#### ENTRIES
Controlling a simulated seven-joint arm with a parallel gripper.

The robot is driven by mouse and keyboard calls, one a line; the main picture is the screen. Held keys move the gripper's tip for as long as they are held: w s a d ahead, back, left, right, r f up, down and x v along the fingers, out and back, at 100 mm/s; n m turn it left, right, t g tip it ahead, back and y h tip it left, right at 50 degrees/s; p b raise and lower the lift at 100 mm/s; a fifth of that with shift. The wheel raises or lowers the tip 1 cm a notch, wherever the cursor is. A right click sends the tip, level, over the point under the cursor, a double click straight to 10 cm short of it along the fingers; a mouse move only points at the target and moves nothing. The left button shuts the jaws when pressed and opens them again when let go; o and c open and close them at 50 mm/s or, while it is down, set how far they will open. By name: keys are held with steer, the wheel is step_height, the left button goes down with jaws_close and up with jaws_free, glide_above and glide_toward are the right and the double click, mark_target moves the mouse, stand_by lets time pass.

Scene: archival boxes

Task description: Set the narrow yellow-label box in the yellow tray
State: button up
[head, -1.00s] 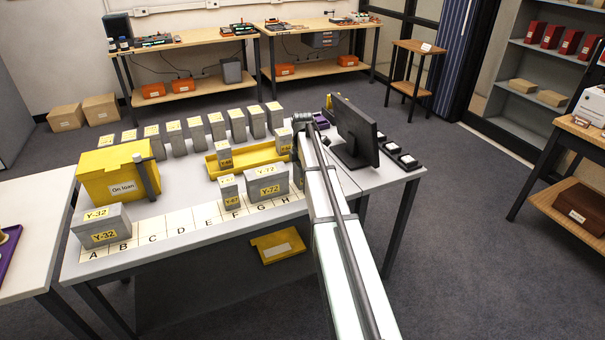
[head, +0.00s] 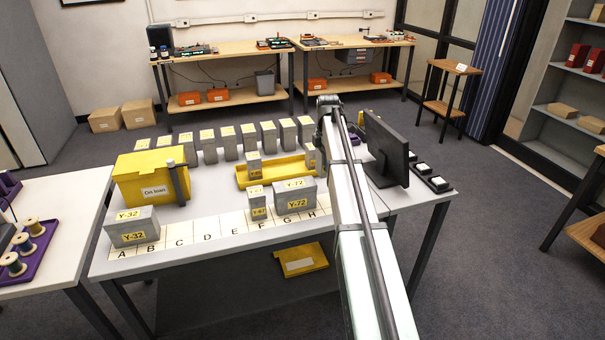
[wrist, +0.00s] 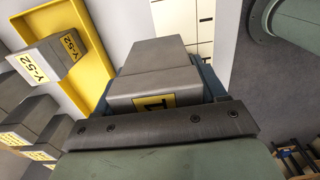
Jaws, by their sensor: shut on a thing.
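The yellow tray (head: 275,182) lies on the white table, and its edge shows in the wrist view (wrist: 58,12). A grey yellow-label box (head: 254,164) stands in it, marked Y-52 in the wrist view (wrist: 48,60). My gripper (head: 325,140) is at the tray's right end, partly hidden by my arm. In the wrist view my gripper (wrist: 165,95) is shut on a grey box (wrist: 155,75) whose yellow label is mostly covered. That box shows at the tray's right end in the head view (head: 310,157); I cannot tell whether it touches the tray.
Narrow Y-67 box (head: 258,204) and wide Y-72 box (head: 294,198) stand in front of the tray. Wide Y-32 box (head: 132,228) and the yellow On loan box (head: 150,184) are left. Several grey boxes (head: 228,146) line the back. A monitor (head: 387,148) stands right.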

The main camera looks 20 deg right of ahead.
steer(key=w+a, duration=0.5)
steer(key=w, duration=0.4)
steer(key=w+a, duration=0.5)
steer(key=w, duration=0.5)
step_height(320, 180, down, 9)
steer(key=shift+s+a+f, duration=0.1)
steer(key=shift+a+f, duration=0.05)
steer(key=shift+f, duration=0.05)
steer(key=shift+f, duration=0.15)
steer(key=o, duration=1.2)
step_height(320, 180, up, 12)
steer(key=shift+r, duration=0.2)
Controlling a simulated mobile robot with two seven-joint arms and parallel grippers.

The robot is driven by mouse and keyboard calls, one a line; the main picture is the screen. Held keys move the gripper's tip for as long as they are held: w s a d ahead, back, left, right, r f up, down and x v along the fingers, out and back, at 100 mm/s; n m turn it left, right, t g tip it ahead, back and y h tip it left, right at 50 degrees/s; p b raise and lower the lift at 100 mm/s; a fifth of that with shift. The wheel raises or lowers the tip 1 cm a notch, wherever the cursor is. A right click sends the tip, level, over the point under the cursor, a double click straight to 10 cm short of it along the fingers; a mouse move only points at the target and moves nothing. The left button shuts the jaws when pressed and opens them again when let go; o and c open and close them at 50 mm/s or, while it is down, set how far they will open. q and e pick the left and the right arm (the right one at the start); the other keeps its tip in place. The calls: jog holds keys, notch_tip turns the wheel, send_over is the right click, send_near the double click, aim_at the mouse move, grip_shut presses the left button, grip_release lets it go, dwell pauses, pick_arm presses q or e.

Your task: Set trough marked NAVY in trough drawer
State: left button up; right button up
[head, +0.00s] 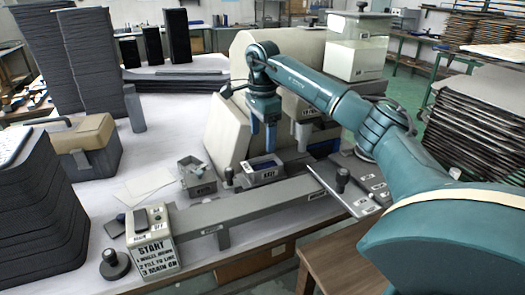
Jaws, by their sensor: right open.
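A small grey trough (264,176) with blue inside and a dark label on its front stands in front of the beige machine. Its label is too small to read for sure. A second grey open trough (198,183), also labelled, sits to its left. My right gripper (263,138) is open and empty, pointing down above the blue-filled trough, fingers apart from it. I cannot tell for sure which part is the trough drawer. My left gripper is out of view.
A long grey beam (250,203) runs across the table front, with a START box (152,240) at its left end. A knobbed plate (352,188) lies to the right. Tall dark stacks (35,215) fill the left. White table is free around the paper sheets (145,187).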

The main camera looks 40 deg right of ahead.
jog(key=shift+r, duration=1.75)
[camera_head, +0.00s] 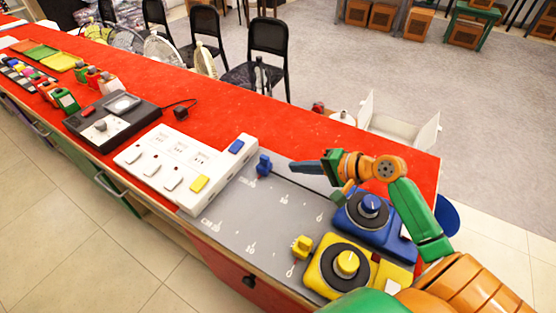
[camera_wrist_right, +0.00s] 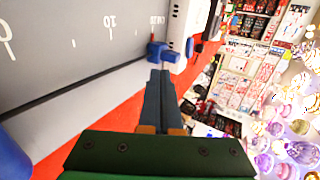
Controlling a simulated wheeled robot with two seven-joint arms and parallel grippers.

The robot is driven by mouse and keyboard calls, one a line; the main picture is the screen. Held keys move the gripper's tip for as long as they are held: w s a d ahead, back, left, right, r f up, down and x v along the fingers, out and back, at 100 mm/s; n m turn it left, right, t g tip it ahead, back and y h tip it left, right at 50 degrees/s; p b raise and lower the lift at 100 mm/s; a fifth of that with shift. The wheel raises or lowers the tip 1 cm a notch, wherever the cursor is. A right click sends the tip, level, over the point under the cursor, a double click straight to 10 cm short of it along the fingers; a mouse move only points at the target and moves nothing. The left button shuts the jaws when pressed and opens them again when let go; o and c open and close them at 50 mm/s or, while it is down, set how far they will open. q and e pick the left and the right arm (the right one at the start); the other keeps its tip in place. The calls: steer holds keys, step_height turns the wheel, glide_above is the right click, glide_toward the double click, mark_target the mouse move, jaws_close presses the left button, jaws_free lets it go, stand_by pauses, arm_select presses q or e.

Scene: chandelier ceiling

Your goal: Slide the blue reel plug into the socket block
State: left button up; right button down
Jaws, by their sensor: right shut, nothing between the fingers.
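The blue plug (camera_head: 264,165) is on the grey mat (camera_head: 232,222), close to the right end of the white socket block (camera_head: 150,168). A dark cable runs from it towards the blue reel (camera_head: 368,212). My right gripper (camera_head: 296,165) is shut and empty, to the right of the blue plug. In the right wrist view its fingers (camera_wrist_right: 160,76) point at the blue plug (camera_wrist_right: 161,51), just beyond the tips; contact cannot be told. The left gripper is not in view.
A yellow reel (camera_head: 346,264) and yellow plug (camera_head: 302,246) are at the near side. A black device (camera_head: 112,117) stands left of the block. The red tabletop (camera_head: 300,130) behind the mat is mostly clear. Black chairs (camera_head: 266,50) stand beyond the table.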

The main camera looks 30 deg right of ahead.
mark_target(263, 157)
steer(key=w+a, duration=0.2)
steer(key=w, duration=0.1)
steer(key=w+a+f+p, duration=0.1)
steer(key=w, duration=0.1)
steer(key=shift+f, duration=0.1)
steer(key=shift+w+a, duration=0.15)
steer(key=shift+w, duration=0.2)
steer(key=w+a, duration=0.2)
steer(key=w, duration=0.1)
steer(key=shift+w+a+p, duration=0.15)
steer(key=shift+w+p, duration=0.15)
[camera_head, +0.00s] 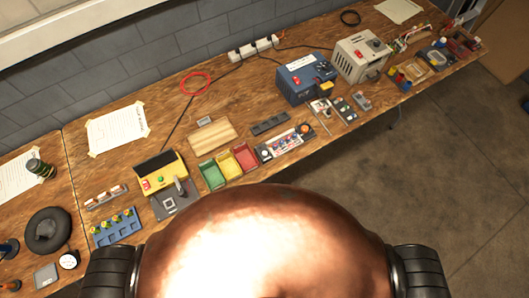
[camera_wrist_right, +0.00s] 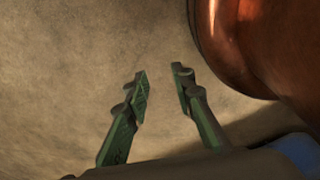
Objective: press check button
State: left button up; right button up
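A yellow-topped device (camera_head: 158,173) with a dark display and a red and a green button stands on the workbench, left of the middle in the head view. A small dark plate with an upright lever is at its front. I cannot read any label that marks a check button. Other coloured buttons show on a panel (camera_head: 285,143) right of the bins. My right gripper (camera_wrist_right: 161,82) is open and empty in the right wrist view, with only bare floor behind its fingertips. Neither gripper shows in the head view, so my left gripper is out of sight.
The wooden workbench (camera_head: 190,118) runs along a grey block wall. Green, yellow and red bins (camera_head: 238,161), a blue power unit (camera_head: 305,77), a beige unit (camera_head: 361,55), a blue rack (camera_head: 115,228) and a black ring (camera_head: 47,231) stand on it. My copper-coloured body hides part of the front edge.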

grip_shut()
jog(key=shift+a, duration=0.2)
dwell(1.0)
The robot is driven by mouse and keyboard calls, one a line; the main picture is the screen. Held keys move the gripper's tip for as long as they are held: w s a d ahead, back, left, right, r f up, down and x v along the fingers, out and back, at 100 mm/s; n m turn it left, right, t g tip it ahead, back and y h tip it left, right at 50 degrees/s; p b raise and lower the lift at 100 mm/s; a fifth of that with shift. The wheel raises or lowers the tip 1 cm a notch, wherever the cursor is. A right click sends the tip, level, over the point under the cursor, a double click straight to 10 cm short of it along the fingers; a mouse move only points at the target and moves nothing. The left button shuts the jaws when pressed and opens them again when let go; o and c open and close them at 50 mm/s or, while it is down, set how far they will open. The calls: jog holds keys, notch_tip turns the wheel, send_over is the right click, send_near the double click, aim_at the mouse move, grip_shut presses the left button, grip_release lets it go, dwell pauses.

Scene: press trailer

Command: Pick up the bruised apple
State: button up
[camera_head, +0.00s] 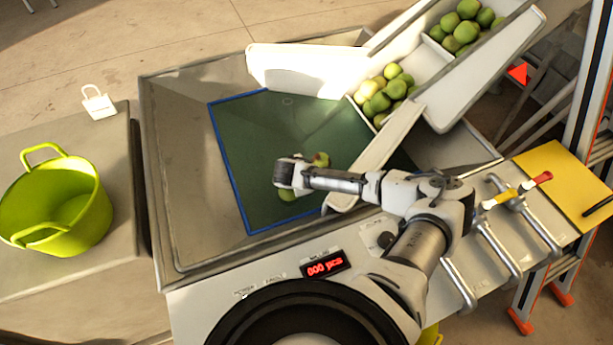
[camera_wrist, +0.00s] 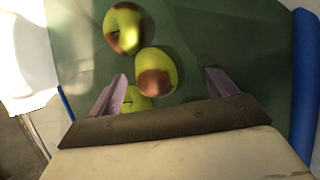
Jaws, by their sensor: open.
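In the wrist view three yellow-green apples lie on the green mat (camera_head: 262,130). The far apple (camera_wrist: 123,27) has brown patches around its lower and left sides. The middle apple (camera_wrist: 156,72) has a large brown patch facing me. The nearest apple (camera_wrist: 135,99) is partly hidden by my gripper; its visible part looks green with a small dark mark. My gripper (camera_wrist: 166,80) is open and empty, its fingers on either side of the middle apple in the picture. In the head view one apple with a reddish patch (camera_head: 321,159) and a green one (camera_head: 287,195) show beside my gripper (camera_head: 284,184).
The mat lies in a metal tray (camera_head: 180,170) with a blue border. A white chute (camera_head: 470,85) holds several green apples at the upper right. A lime bucket (camera_head: 60,205) stands on the left table. Metal rails (camera_head: 500,245) and a display (camera_head: 325,267) lie near my arm.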

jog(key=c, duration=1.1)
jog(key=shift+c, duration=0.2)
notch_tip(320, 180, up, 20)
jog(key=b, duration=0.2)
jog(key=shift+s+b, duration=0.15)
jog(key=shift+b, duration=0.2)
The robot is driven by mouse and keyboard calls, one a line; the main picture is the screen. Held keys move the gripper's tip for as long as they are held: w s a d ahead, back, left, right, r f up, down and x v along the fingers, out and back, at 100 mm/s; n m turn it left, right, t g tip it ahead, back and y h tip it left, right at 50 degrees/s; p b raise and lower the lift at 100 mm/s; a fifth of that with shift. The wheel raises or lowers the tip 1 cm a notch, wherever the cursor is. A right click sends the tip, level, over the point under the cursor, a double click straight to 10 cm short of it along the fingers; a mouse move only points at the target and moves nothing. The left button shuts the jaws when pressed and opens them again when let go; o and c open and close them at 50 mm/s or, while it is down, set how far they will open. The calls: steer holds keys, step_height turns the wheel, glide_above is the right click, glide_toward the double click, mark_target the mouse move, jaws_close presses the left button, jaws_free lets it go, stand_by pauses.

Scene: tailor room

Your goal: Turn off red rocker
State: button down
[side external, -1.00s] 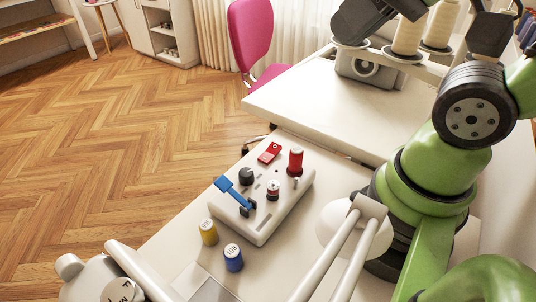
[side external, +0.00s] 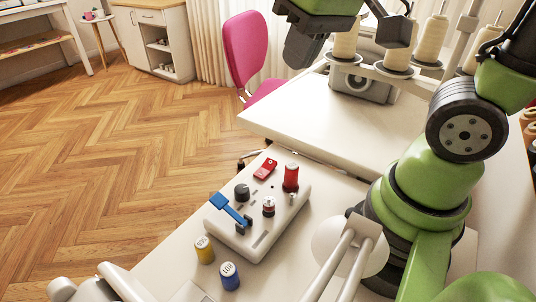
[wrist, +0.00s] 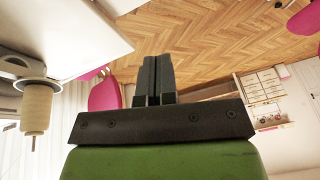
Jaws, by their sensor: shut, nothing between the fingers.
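The red rocker (side external: 265,169) sits at the far end of a white control box (side external: 258,228) in the side view. It looks like a small red slab with a pale mark; which way it is tipped is too small to tell. My gripper (wrist: 153,75) shows in the wrist view with its two black fingers together and nothing between them. It points out over the floor, and neither the control box nor the rocker is in the wrist view. In the side view, the dark end of my arm is high above the table, well clear of the box.
The box also carries a blue lever (side external: 229,208), a black knob (side external: 242,192) and a red cylinder (side external: 291,177). Yellow (side external: 204,250) and blue (side external: 230,276) spools stand beside it. Cream thread cones (side external: 398,45) stand close to my raised arm end.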

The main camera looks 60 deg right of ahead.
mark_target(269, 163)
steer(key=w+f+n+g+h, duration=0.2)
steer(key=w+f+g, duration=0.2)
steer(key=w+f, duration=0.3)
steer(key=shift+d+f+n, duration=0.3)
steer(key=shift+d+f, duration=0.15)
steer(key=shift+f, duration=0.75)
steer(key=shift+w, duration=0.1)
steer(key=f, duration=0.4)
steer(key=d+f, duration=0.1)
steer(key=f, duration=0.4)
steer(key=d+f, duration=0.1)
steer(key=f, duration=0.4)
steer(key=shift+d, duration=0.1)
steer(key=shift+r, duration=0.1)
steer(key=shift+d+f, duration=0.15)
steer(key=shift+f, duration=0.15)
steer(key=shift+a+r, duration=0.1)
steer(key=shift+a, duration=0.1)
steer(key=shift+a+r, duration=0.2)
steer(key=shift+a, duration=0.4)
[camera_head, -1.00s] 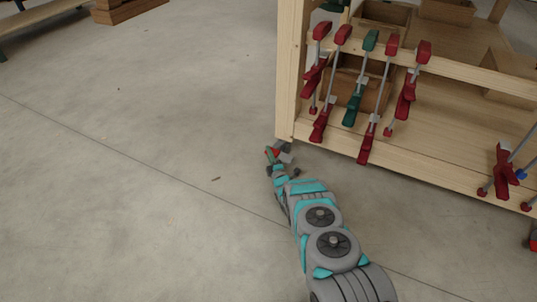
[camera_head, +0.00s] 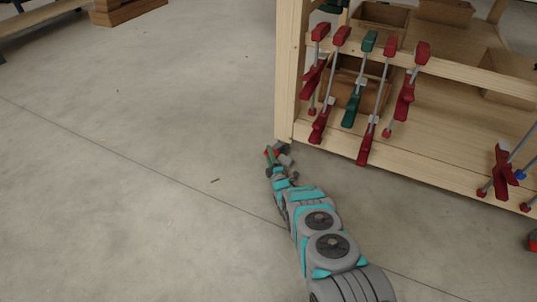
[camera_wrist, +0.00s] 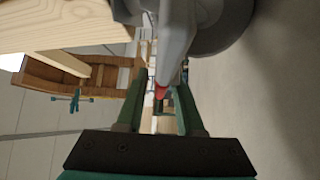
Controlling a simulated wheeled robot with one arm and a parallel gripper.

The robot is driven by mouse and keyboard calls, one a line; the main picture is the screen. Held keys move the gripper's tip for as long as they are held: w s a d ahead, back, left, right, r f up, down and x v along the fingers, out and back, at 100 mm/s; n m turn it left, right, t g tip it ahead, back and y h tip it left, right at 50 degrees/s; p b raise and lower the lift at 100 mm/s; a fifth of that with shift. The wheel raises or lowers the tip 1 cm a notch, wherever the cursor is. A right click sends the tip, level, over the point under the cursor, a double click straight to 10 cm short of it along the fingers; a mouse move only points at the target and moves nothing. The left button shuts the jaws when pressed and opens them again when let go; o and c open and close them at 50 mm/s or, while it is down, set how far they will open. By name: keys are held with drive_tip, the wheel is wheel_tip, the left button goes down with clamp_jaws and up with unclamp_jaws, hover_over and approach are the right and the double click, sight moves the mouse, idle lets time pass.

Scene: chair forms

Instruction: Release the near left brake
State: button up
########
REQUIRED WORK
The word "joint" appears in how many lines of the data? Answer with only the number.

EXERCISE SOLUTION
3